Bad column remover - Introduction
Bad columns are defects that occur inside the physical planes of the NAND memory crystal where all user data is stored. In the same way, as the controller does, VNR reads data from memory crystals by physical pages, therefore in obtained physical images bad columns may be present as well, and in such a situation, it's necessary to remove them.
For these purposes, VNR has a special element, Bad column remover, which allows to remove all types of bad columns from physical images. BCR element disposes of semi-automatic mode with automatic detection of bad column positions and also allows to remove the bad columns manually. This tool
is based on the analysis of bit column statistics. Each type of bad column has its own defined bit statistics, therefore by their analysis it's possible to detect which bytes inside the dump are bad columns.
Bad column remover - Parameters
The bad column remover element has three sets of parameters, from which only the Number of Planes should be checked and configured.
These parameters are the following:
- The number of planes - Determines the number of planes inside the NAND memory crystal.
- Physical block size - Physical size of the block (Parameter is taken from the configuration and doesn't require to be checked.)
- Page size - Physical page size (Parameter is taken from the configuration and doesn't require to be checked.)
Number of Planes -
Determination
Each NAND memory crystal may have either two or multiple planes inside and for each of these units, the amount and distribution of bad columns are individual.

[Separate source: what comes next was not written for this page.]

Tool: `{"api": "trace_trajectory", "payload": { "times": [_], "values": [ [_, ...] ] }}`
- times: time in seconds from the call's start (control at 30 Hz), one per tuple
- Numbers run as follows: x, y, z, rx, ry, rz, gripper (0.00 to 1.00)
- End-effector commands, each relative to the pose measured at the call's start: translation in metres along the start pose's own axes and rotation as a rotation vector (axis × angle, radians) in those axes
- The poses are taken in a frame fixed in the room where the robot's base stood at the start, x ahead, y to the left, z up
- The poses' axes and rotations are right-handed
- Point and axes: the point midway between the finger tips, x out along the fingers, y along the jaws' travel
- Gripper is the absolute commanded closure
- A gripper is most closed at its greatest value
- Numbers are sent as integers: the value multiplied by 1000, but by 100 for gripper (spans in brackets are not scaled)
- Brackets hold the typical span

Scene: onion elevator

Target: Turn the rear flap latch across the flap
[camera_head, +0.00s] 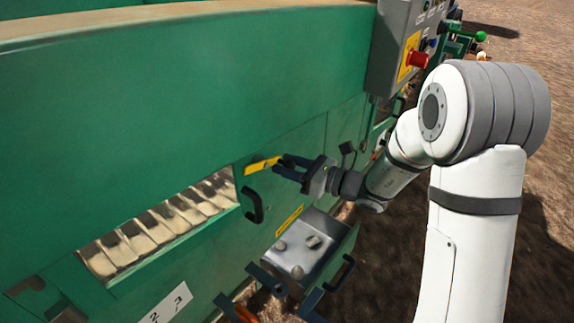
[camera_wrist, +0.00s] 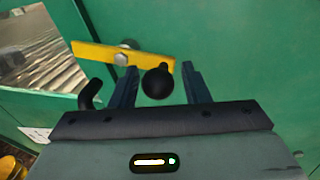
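The latch is a yellow bar (camera_wrist: 95,53) on the green machine side, turning on a grey bolt (camera_wrist: 124,52), with a black ball knob (camera_wrist: 157,83) near its right end. In the head view the yellow latch (camera_head: 261,165) lies nearly level, tilted slightly up to the right, above a black handle (camera_head: 253,206). My gripper (camera_wrist: 159,67) is open, with one finger on each side of the knob and a visible gap on both sides. In the head view my gripper (camera_head: 281,165) reaches in from the right and hides the knob. The flap's outline is hard to make out.
A slatted opening (camera_head: 155,225) lies left of the latch. A grey metal box (camera_head: 304,245) with black handles juts out below my gripper. A control box with a red button (camera_head: 417,59) stands at the upper right. Bare soil lies to the right.

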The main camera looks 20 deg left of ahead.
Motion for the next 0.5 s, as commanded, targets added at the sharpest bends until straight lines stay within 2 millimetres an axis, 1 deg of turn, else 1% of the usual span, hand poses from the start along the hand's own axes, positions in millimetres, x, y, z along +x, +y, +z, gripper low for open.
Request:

Therefore the number of planes can be determined also by checking positions where bad columns are present. Bad columns in physical blocks from one plane will be in different positions compared to the other planes.
Ex.1
In this example, bad columns are in the same positions, every second block, which means that in this case, we have 2 Planes.
Ex.2
Usually, the number of bad columns inside the Planes is different, and because of that, it's also possible to determine the number of planes by checking the end of the page. This method is very useful in cases when bad columns aren't visible.
Ex.3
There are cases when the second plane is damaged or not used by the controller. The majority of AlcorMicro controllers for instance allocate data at first to the first plane and then to the second plane. In case a device wasn't fully written with data, the second plane may be empty, so filled only with 0xFF, like in the example below.

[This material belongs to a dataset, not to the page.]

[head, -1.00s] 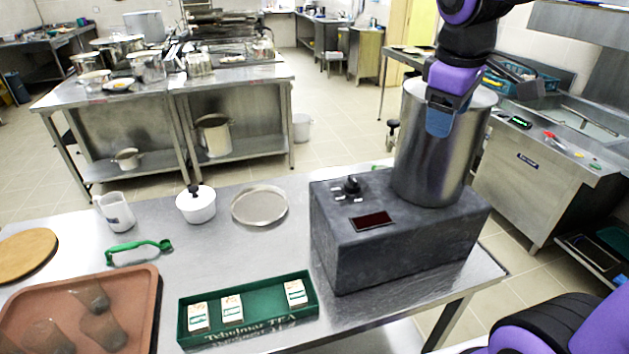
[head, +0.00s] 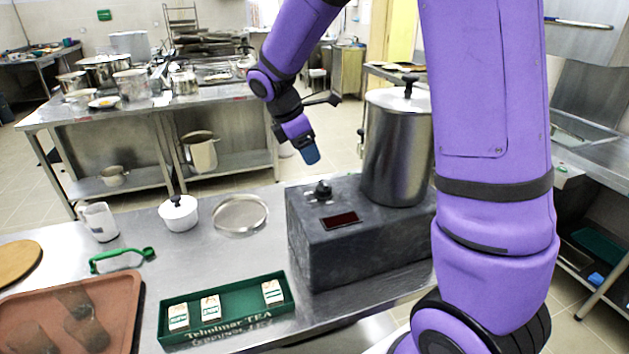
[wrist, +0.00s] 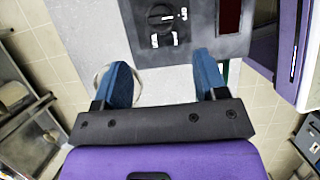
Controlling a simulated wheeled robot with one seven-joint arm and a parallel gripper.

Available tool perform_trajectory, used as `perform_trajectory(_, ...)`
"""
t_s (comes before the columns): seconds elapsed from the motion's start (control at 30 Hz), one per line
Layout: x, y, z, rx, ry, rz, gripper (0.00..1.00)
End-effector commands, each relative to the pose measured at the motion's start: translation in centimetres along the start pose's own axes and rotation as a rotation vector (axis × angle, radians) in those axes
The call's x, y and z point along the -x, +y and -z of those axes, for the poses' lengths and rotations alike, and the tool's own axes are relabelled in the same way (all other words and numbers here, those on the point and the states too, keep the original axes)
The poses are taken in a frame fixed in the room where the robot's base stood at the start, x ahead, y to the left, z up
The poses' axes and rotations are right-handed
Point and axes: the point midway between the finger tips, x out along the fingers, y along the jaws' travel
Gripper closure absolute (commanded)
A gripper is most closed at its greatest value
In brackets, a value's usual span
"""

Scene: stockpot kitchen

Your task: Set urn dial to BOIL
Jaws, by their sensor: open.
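The urn is a tall steel pot (head: 396,150) with a black-knobbed lid, standing on a dark grey base box (head: 345,245). The black dial (head: 323,189) sits on top of the base, with small white marks around it. In the wrist view the dial (wrist: 162,17) is at the top middle, beyond the fingers; its label text is too small to read. My gripper (head: 311,155) hangs above and behind the dial, apart from it. In the wrist view my gripper (wrist: 163,85) has its two blue fingers wide apart with nothing between them.
A dark red display (head: 340,221) is on the base beside the dial. A round metal tray (head: 240,231), white lidded pot (head: 179,213), green tea box (head: 240,318) and clear jug (head: 99,222) are on the steel table (head: 180,262).

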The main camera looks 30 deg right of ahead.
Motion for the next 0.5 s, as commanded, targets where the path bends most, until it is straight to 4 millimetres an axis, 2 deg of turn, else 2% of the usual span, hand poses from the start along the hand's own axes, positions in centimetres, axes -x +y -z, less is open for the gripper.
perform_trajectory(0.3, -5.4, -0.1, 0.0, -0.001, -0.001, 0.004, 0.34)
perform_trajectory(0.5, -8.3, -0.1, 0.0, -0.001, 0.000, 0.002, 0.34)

Bad column remover - Bad column detection and removal procedure
When the number of planes has been checked and configured in the next step positions of bad columns should be determined and marked.
Select the BCR element and click Edit, to open the environment.
In the first step, it's necessary to choose the preset which consists of a set of rules and filters used for the bad column autodetection. Depending on the controller bad columns may have slightly different patterns/values, therefore there are presets for each popular controller vendor. The preset
also determines if autodetection will proceed for each plane automatically or not. Controllers like Phison, Sandisk, or SiliconMotion are using Multi-Plane Page allocation mode which allows processing bad column analysis and removal automatically on each plane without the risk of choosing an inappropriate block for analysis. For Chipsbank and AlcorMicro presents, autodetection is processed on Single Plane due to the Single-Plane page allocation mode used by these controllers. Single-Plane detection is also enabled for Universal preset.
- AlcorMicro_AUxxxx_Xored - Preset for Alcor Micro controllers with XORed bad column pattern. Single-Plane bad column detection.
- Chipsbank_CBMxxxx - Preset for Chipsbank controllers. Single-Plane bad column detection.
- Phison_PSxxxx - Preset for Phison controllers. Multi-Plane bad column detection.
- Sandisk - Preset for Sandisk controllers. Multi-Plane bad column detection.
- SiliconMotion_SMxxxx - Preset for SiliconMotion controllers. Multi-Plane bad column detection.
- Universal - Universal present which consists of a set of rules for each controller (Doesn't include AlcorMicro XORed columns). Shall be selected if a controller model remains unknown. Single-Plane bad column detection.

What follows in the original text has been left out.